The first is to decide whether to shoot with autofocus or not. On my older DSLR gear the speed of AF wasn't always capable of locking on quickly enough. It's not such an issue if shooting at F8 for example, but if the light is sorry and you're at F2 then being out focus would be a shame having nailed the panning speed. If you're subjects are moving through the exact same section of road each time then you can get a focus lock and switch to manual. Locking down the focus just removes one variable from the chaos of the moment.
In my case the subjects were all over the place, so I had to rely on AF. Most mirrorless cameras are pretty good for focus though. I've done this technique on the LUMIX S5 and Sony ZV-E1 with no drama.
The main issue with focus is picking a good spot for composition. If you shoot dead square to the subject, that can look nice. But often you miss that moment, by just a little bit. Even with very high continuous burst you might miss that exact moment. Also, I find compositions with the subject still moving towards me to be very pleasing. You see their face and expression and it's a more connected image. Side-on or just a little towards you are good to aim for. The view from behind, after they've passed you, is not so appealing.
You may want to move the focus zone for the AF to match your direction too. If the subjects are coming from left of screen, move the focus a little to the left so you're locking on before they've crossed the centre of the frame. If you leave the focus zone in dead centre of screen, you'll end up with subjects that are already "leaving the frame" instead moving "into the frame".
And when I say “in focus”, keep in mind that part of your subject may be sharp while the rest of the bike or torso may not. The relative speed, the angular motion to match with the camera, at the front of the bike is different to rear. So you’re not just trying to get a bike sharp, but you’re aiming for the face of the person ideally. If you have more than one person on the bike, then often you’ll find either the driver or the passenger is sharp, but rarely both unless you’re nailing the side-on angle. This stuff is tricky huh!

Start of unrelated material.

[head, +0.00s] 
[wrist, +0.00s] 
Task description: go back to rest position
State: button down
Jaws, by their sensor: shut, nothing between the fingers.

A high speed continuous burst helps too. Usually it's the first frame or maybe the second that nails it for me, but sometimes it's further along than that. Having lots of frames captured very close together can be the difference between a perfect shot and missing out by just a little bit. I cannot believe how often I managed to get my subject sharp, only to discover they blinked their eyes at that exact moment, or turned their head to look at a shop window, or a pigeon flew across the scene and spoiled the frame. Whatever your maximum burst speed is, that's probably the one you want.
My basic camera setup is pretty simple, and I use one of the custom memory settings to keep it on hand, ready to jump in when I see an opportunity like today. I’m shooting on Shutter Priority starting at 1/30th of a second, with auto ISO so the aperture and ISO can jump about as needed to match the light. I have a generous sized AF box, and the touch screen configured to let me tap to move it left or right depending on which way the traffic is flowing for my compositions. High speed is set to maximum, and we’re shooting RAW as always.
WIDE PLEASE
The final consideration here is what lens to shoot with. I prefer wide, and in tight streets you may need to be very wide. You need a little breathing room in the compositions so the motion blur effect has room to paint in around your subjects. 35mm is often good, or maybe 24mm. In this occasion I found the 20mm was marvellous too.
I prefer wide because it's going to give you room to get it right. Imagine trying this with a 200mm telephoto, and suddenly the level of accuracy required when moving the lens is much much greater. So that's why for street scenes I like to keep around the 24mm mark, more or less.
One more consideration here is just the nature of the street scene in your background. Sometimes a range of popping lights and vibrant streaks really add to a scene. Heavy and dark backgrounds don’t appeal to me so much though. I want a little life to match the dynamic vibe of the panning blur. My last stop for shooting today was a wider street I found on way back to the hotel, with some lovely textured timber and old fading paint. it made for a beautiful canvas and in the fading light I shot a few hundred more frames that I’ll likely have to delete later anyway.
Returning to my hotel room my camera bag feels heavy from the weight of 2477 frames waiting to be downloaded. Would there be anything worth keeping amongst the haul? Would at least some of the more interesting moments have made it onto the “in focus and not blurry” list? Some of the bikes scooting past me are more valuable than others – like when a family of four is squeezed onto a bike, or the army solider with a twirly moustache pedalling past, or the kid with a puppy hugging it all the way down the street. Will any of my favie moments have proved successful today?
It took a while to dig through 34gig of RAW files. I dropped them into Capture One and took a shower while the laptop indexes them all. Once indexed there’s no lag when jumping from one frame to another. There are AI tools these days that will collate the best pics based on how much is in focus – But I wonder if those tools understand just how little “in focus” I’m actually happy with here? Regardless, that process of reviewing the images is really valuable to help you improve your technique for next time. It’s important to pay attention to exactly what kind of “not quite right” you ended up with. Is your AF repeatedly missing? Are you moving too fast? Are you waiting too long before committing the shutter?
AM I REALLY BAD AT THIS???
It’s totally normal to feel like you’re really bad at this. Don’t worry about feeling like that, it’s a normal reaction to spending hours taking photos only to end up with a stack of not quite right pics. Today I took 2477 images and barely a dozen of them were worth keeping. I spent more time in the hotel room deleting rubbish than I did on the street capturing rubbish! I’m planning to make the most of my time here in Kathmandu, so I’m going to pop out tomorrow and try again! There’s always room to improve!